Chairman Mast and Ranking Member Meeks of the House Foreign Affairs Committee asked the House Administration Committee for increased funding and specialized staff to carry out a full State Department reauthorization and expanded oversight.
Mast said the committee must hire a budget director, build an amendment-tracking system modeled on the House Armed Services Committee’s NDAA process and retain “highly skilled professionals” to review foreign military sales and other sensitive programs. "We are respectfully requesting $11,683,048 for the year 2025, and 12,693,693 for the year 2026," Mast said in his opening testimony. He said the increase would support a new task force on foreign military sales and staff with expertise to track how foreign assistance dollars move through multiple recipients.
Meeks, the committee’s ranking member, endorsed the plan while emphasizing the workload and the need to retain midcareer and senior staff. He said the minority historically controls one-third of the committee budget and requested autonomy for that allocation so minority staff can be retained and compensated.
Members asked about cybersecurity coordination, staffing vacancies and the specific software purchases.

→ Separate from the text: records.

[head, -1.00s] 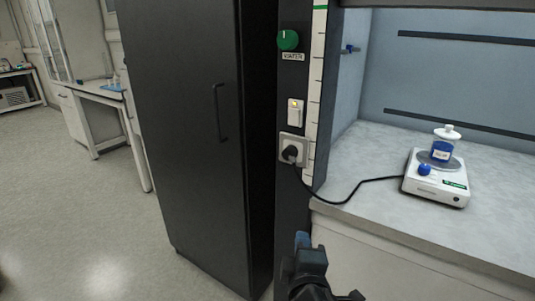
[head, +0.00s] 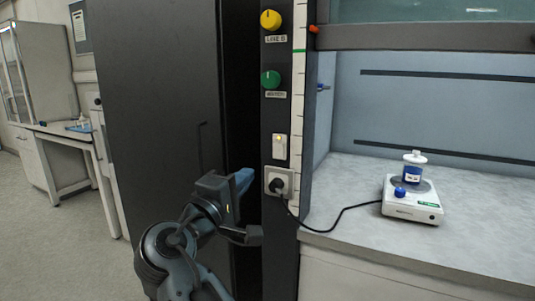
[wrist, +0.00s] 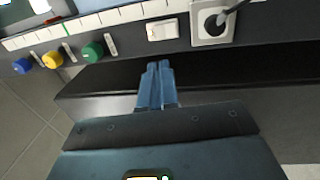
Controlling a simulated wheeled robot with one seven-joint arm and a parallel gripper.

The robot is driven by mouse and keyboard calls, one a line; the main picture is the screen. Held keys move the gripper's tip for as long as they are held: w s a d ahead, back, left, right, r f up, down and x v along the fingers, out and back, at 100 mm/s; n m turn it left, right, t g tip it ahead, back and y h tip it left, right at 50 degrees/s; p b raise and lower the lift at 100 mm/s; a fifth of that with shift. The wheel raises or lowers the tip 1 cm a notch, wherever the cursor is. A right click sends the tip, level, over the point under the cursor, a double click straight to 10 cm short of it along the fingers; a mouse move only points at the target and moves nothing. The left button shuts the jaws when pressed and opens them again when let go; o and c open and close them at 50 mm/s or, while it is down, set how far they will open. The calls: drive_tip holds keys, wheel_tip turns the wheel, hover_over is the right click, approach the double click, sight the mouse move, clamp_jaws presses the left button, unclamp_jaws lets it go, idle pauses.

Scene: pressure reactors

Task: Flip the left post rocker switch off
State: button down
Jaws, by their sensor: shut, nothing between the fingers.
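The white rocker switch (head: 280,147) is on the dark left post (head: 279,225) of the fume hood, with a small amber light glowing at its top. In the wrist view the rocker switch (wrist: 162,30) lies ahead of my fingertips, beside the socket. My gripper (head: 244,180) is in front of the post, left of and lower than the switch. In the wrist view my gripper (wrist: 159,68) has its blue fingers together with nothing between them, apart from the switch.
Below the switch is a socket (head: 279,182) with a black plug and cable (head: 335,222) running to a hotplate stirrer (head: 411,205). Above are a green knob (head: 270,79) and a yellow knob (head: 270,20). A dark cabinet (head: 165,120) stands left of the post.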

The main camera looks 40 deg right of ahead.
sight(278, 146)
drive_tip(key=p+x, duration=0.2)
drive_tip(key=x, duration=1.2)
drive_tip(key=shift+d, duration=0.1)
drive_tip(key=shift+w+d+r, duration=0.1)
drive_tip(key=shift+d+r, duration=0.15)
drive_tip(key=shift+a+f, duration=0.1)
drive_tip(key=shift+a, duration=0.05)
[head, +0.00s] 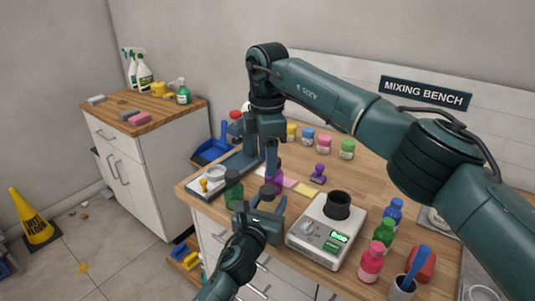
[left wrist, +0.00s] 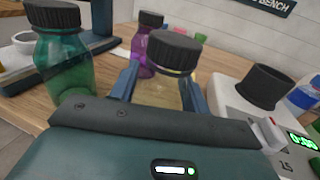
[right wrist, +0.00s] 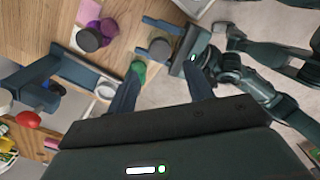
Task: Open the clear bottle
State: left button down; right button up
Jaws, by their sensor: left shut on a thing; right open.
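The clear bottle, with a ribbed black cap (left wrist: 174,50) and a pale see-through body (left wrist: 158,93), stands upright between my left gripper's fingers (left wrist: 160,88). My left gripper is shut on its body at the bench's front edge. In the head view, the dark cap (head: 268,190) shows above my left gripper (head: 262,215). My right gripper (head: 271,166) points down above and behind the bottle, open and empty. In the right wrist view, the cap (right wrist: 160,48) lies just beyond the right gripper's open fingers (right wrist: 166,78). The cap is on the bottle.
A green bottle (left wrist: 62,60) stands left of the clear one, and a purple bottle (left wrist: 145,45) close behind. A white scale-like device (head: 325,232) with a black cup stands to the right. Pink and yellow notes (head: 306,188) lie behind. Several coloured bottles line the bench's right side.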

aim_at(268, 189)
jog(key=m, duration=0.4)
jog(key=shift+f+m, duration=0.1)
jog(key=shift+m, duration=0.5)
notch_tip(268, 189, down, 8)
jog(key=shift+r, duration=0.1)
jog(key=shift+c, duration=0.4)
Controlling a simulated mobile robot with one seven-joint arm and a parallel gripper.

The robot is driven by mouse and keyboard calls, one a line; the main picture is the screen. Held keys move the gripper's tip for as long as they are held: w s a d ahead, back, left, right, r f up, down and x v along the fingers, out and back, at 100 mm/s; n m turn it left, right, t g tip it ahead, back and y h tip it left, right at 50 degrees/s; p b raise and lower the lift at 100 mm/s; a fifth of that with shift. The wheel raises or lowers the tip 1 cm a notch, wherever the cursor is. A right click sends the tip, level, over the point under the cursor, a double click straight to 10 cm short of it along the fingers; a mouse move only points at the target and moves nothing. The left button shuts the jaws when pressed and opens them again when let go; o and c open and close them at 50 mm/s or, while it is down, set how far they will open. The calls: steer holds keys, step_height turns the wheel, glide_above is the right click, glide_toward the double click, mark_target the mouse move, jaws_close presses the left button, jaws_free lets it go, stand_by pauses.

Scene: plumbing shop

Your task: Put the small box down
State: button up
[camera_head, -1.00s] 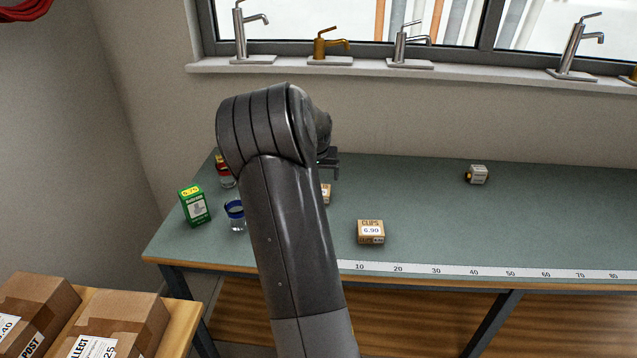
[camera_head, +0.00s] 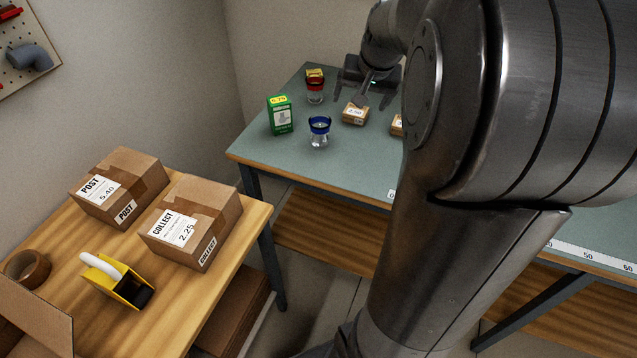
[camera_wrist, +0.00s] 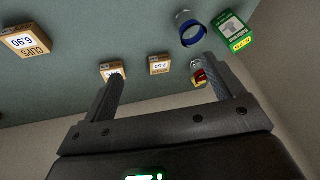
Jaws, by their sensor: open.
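Small brown cardboard boxes stand on the green-grey bench. One small box (camera_head: 355,115) is next to the jars, below my gripper; it also shows in the wrist view (camera_wrist: 159,65), between and beyond the fingertips. A second small box (camera_head: 397,126) is partly hidden behind my arm; in the wrist view it (camera_wrist: 106,72) is partly covered by the left finger. A third box, marked CLIPS 6.90 (camera_wrist: 27,42), shows only in the wrist view. My gripper (camera_head: 374,102) is open, with nothing between its fingers (camera_wrist: 165,69).
A blue-lidded jar (camera_head: 319,133), a red-lidded jar (camera_head: 315,90) and a green box (camera_head: 281,115) stand at the bench's left end. A wooden table (camera_head: 216,306) in front holds POST (camera_head: 120,188) and COLLECT (camera_head: 192,222) cartons and a yellow tape dispenser (camera_head: 118,280).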

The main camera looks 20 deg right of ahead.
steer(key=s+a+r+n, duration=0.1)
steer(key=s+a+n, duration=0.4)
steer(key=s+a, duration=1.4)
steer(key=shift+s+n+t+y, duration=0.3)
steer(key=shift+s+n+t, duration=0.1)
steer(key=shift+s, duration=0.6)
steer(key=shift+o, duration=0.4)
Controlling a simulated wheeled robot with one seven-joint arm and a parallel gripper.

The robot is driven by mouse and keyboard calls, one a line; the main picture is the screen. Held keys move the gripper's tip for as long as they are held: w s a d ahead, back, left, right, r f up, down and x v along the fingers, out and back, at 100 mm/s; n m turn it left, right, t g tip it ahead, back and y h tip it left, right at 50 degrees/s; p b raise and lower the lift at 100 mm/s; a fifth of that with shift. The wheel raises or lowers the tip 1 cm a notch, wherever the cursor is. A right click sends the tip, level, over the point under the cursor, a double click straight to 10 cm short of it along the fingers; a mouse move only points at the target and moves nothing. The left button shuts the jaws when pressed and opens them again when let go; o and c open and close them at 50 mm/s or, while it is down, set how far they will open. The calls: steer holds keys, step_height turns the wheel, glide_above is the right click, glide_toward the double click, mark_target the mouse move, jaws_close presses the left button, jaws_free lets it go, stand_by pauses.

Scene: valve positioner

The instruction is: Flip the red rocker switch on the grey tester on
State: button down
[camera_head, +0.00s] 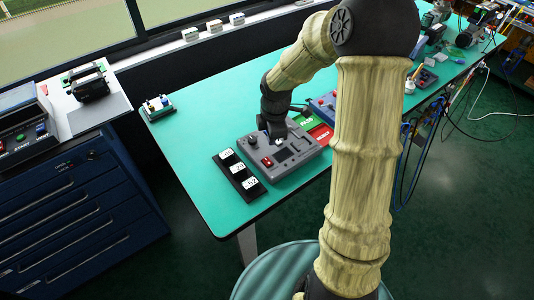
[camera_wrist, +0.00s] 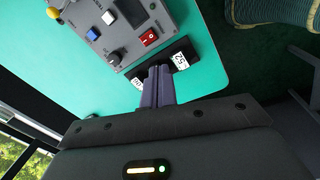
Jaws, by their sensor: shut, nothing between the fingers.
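The grey tester (camera_head: 300,160) lies on the green bench top, and its panel also fills the top of the wrist view (camera_wrist: 120,32). Its red rocker switch (camera_wrist: 149,38) sits near the panel edge closest to my fingers, and shows small in the head view (camera_head: 267,162). Which way the rocker is tipped I cannot tell. My gripper (camera_wrist: 159,70) is shut and empty. In the wrist view its tips appear just below the switch, apart from it, over the black strip.
A black strip with white number tags (camera_head: 239,174) lies left of the tester. A black knob (camera_wrist: 114,58) and blue button (camera_wrist: 92,34) are near the switch.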

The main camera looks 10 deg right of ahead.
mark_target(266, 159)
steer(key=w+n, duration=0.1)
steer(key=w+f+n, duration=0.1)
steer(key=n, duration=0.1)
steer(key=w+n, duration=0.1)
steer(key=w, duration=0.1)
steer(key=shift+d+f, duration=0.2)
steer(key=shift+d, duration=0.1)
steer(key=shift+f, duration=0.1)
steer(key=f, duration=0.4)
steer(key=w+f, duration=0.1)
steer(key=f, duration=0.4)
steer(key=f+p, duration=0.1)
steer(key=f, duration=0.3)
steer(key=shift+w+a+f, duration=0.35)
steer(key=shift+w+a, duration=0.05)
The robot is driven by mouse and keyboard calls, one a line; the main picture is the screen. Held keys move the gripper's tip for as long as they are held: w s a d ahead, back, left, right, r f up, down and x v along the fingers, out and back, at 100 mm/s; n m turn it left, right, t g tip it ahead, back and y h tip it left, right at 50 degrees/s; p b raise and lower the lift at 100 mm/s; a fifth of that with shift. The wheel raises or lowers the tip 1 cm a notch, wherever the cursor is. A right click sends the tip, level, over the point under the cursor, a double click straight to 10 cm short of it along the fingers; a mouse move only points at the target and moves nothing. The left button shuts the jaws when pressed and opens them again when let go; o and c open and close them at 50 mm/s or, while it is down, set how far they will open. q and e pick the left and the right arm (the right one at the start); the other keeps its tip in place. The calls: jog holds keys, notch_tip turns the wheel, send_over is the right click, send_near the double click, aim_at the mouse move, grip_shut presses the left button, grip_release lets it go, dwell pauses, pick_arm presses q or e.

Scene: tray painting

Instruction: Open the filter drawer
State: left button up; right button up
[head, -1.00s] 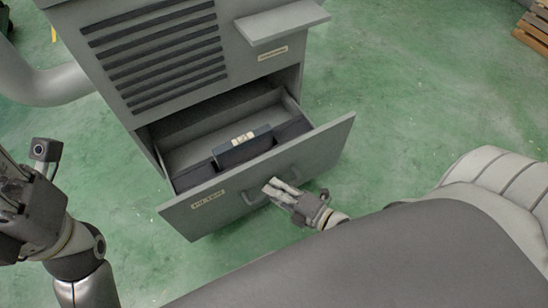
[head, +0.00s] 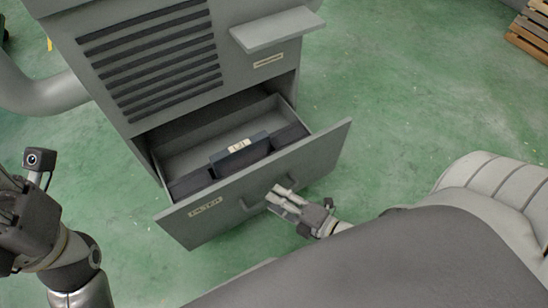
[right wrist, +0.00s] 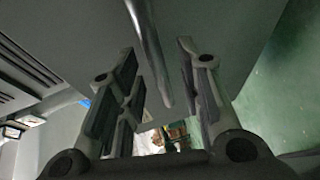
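The filter drawer (head: 262,185) of the grey cabinet is pulled well out, and its label (head: 205,207) is on the left of its front. A dark filter block with a pale tag (head: 240,152) sits inside. The bar handle (head: 254,203) is on the drawer front. In the right wrist view the handle (right wrist: 150,50) runs between the two spread fingers of the right gripper (right wrist: 158,75), with gaps on both sides. My left gripper (head: 12,195) is at the left edge, partly cut off, its fingers unclear.
The cabinet (head: 150,60) has a slatted vent and a small shelf (head: 277,30) sticking out at the upper right. A thick pipe (head: 45,92) runs on its left. A wooden pallet (head: 530,32) lies far right. The green floor right of the drawer is clear.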

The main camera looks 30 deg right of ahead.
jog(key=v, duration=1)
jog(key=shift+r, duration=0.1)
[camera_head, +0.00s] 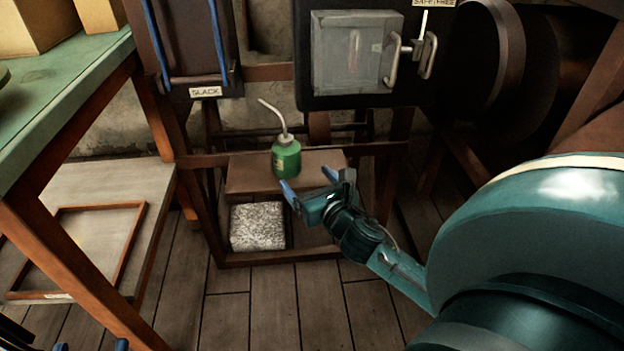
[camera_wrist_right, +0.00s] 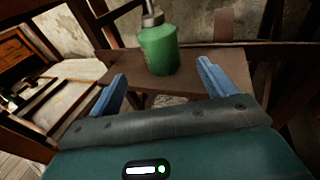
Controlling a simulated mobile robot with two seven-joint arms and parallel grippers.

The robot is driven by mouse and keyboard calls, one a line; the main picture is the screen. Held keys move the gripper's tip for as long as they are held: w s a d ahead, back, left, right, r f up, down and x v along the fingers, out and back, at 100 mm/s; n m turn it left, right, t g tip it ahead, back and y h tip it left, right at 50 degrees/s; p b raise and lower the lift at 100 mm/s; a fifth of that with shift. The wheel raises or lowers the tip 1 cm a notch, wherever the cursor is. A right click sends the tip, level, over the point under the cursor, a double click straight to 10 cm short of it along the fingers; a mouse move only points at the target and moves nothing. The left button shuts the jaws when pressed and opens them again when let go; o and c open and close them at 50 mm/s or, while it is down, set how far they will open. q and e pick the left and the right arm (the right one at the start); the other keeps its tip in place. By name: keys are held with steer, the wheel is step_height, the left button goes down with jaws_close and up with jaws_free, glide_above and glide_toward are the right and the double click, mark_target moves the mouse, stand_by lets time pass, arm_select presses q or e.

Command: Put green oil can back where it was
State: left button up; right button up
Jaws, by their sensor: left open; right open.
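The green oil can (camera_head: 286,160), with a pale curved spout, stands upright on a brown wooden shelf (camera_head: 242,178) in the frame below the press. In the right wrist view the can (camera_wrist_right: 159,51) is ahead of the fingers, its base on the shelf (camera_wrist_right: 190,82); the spout's upper part is cut off. My right gripper (camera_head: 309,182) is open and empty, just in front of and below right of the can, apart from it. My left gripper (camera_head: 91,347) is only partly in view at the bottom left edge, open, far from the can.
A speckled grey block (camera_head: 257,227) sits below the shelf. A wooden rail (camera_head: 370,149) crosses by the can. A green-topped table (camera_head: 60,100) stands left, with a low platform (camera_head: 150,190) beneath. A grey box with a handle (camera_head: 350,55) is above. The front floor is clear.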

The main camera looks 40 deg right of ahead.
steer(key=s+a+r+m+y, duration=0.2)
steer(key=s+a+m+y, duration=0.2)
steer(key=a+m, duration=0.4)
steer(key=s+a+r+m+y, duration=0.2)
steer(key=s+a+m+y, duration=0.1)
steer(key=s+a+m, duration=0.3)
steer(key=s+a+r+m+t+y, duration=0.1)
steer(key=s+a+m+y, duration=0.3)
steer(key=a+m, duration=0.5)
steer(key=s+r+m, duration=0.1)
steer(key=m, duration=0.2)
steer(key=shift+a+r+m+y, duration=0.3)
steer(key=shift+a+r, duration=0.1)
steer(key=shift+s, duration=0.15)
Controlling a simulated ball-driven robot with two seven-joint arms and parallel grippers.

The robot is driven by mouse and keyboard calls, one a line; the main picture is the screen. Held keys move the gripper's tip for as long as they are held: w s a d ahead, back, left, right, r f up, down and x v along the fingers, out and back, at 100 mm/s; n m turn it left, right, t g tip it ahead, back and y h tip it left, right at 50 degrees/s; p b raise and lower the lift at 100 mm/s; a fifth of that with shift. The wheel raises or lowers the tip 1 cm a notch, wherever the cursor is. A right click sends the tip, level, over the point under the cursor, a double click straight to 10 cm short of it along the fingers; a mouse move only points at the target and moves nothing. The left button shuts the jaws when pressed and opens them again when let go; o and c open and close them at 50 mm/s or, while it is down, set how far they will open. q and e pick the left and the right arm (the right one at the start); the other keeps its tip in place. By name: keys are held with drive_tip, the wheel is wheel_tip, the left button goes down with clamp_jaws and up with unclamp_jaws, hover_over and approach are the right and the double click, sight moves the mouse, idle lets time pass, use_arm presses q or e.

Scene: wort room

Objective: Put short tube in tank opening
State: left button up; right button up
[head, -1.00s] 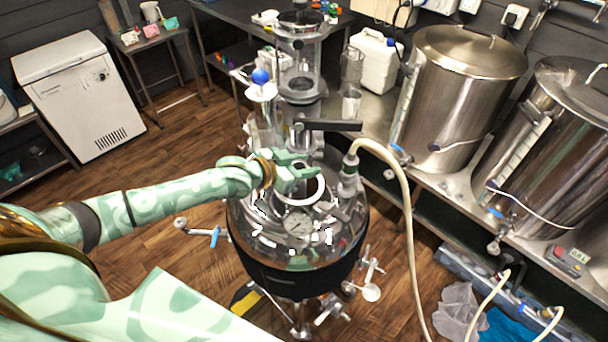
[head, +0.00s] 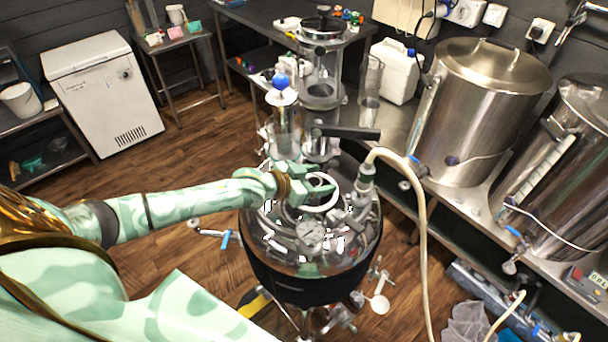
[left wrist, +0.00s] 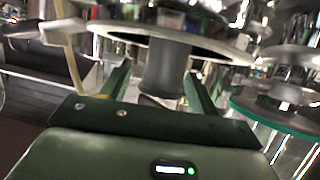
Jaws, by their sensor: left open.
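The tank (head: 305,285) has a shiny domed lid and a black jacket. A white ring (head: 318,209) stands on top of its lid, around the opening. My left gripper (head: 318,184) is open at this ring, with its fingers spread. In the left wrist view, a short grey tube (left wrist: 165,68) stands between the open fingers (left wrist: 158,84), below a wide pale-edged flange (left wrist: 218,47). I take this grey piece to be the short tube. Its lower end is hidden by the gripper, so I cannot tell how it sits in the opening. My right gripper is not in view.
A glass cylinder with a blue ball (head: 282,83) and a dark handle (head: 345,132) rise behind the opening. A hose (head: 424,230) arches up from a fitting (head: 364,183) at the right. Steel kettles (head: 475,115) stand on the right bench. Floor at left is clear.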

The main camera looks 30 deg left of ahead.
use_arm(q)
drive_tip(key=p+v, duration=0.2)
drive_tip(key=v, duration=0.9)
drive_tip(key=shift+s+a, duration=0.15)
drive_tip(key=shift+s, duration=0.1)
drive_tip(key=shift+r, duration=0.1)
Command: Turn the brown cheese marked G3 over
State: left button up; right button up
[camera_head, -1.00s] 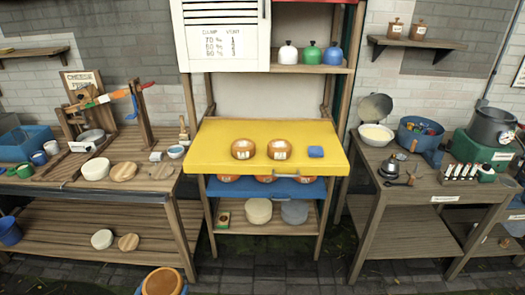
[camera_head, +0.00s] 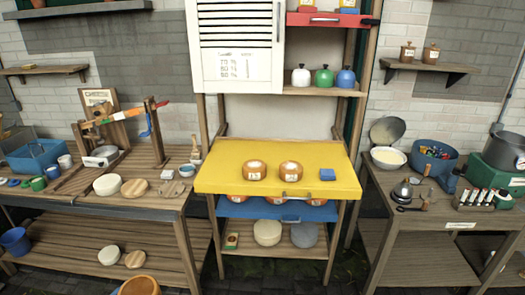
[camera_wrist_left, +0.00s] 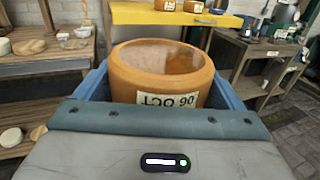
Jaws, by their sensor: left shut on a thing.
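My left gripper (camera_wrist_left: 160,78) is shut on a large orange-brown round cheese (camera_wrist_left: 165,65); its blue jaws grip the two sides. The cheese has a pale, shallow-dished top and a white label, whose lettering looks upside down and is hard to read. The top of this cheese also shows at the bottom edge of the head view (camera_head: 140,287). Two smaller brown cheeses with white labels stand on the yellow shelf, a left one (camera_head: 254,170) and a right one (camera_head: 291,171). More brown cheeses (camera_head: 238,198) sit partly hidden below it. I cannot make out a G3 mark. My right gripper is out of view.
The yellow shelf (camera_head: 222,184) has a blue block (camera_head: 327,175) at its right and bare room at its left and front. A blue shelf (camera_head: 325,210) lies below. Wooden tables with tools and bowls stand left (camera_head: 75,200) and right (camera_head: 420,220).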

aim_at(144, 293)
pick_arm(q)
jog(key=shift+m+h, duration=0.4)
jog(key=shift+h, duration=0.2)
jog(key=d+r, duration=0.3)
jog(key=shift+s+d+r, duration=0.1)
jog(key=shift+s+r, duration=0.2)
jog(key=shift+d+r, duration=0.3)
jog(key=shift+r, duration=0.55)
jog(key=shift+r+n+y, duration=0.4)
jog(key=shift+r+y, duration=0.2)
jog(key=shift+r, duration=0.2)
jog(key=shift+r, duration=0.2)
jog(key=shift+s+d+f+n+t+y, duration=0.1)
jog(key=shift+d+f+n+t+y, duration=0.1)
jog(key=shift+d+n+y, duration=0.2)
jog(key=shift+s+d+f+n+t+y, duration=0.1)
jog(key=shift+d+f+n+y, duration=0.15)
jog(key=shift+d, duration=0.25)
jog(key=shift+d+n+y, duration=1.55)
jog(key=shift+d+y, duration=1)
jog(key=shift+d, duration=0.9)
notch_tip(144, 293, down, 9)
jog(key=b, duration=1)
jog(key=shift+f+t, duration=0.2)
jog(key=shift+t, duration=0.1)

Mast said the committee plans to buy a Dexterra reauthorization-tracking system to manage thousands of amendments during a full reauthorization and that servers last replaced in 2012 need updating. He told members the committee will make its systems administrator available to meet the House CIO team in the first quarter to discuss cybersecurity.
The Foreign Affairs leaders framed their request as a constitutional duty of oversight: tracking resources and accountability at the State Department, USAID and related entities. They did not propose specific legislation in the hearing; the discussion centered on resource needs to support planned oversight and reauthorization work.
Looking ahead, committee leaders said they would use the requested funds primarily for personnel, technology and travel related to oversight and reauthorization work. No formal votes or binding directions were taken during this hearing segment.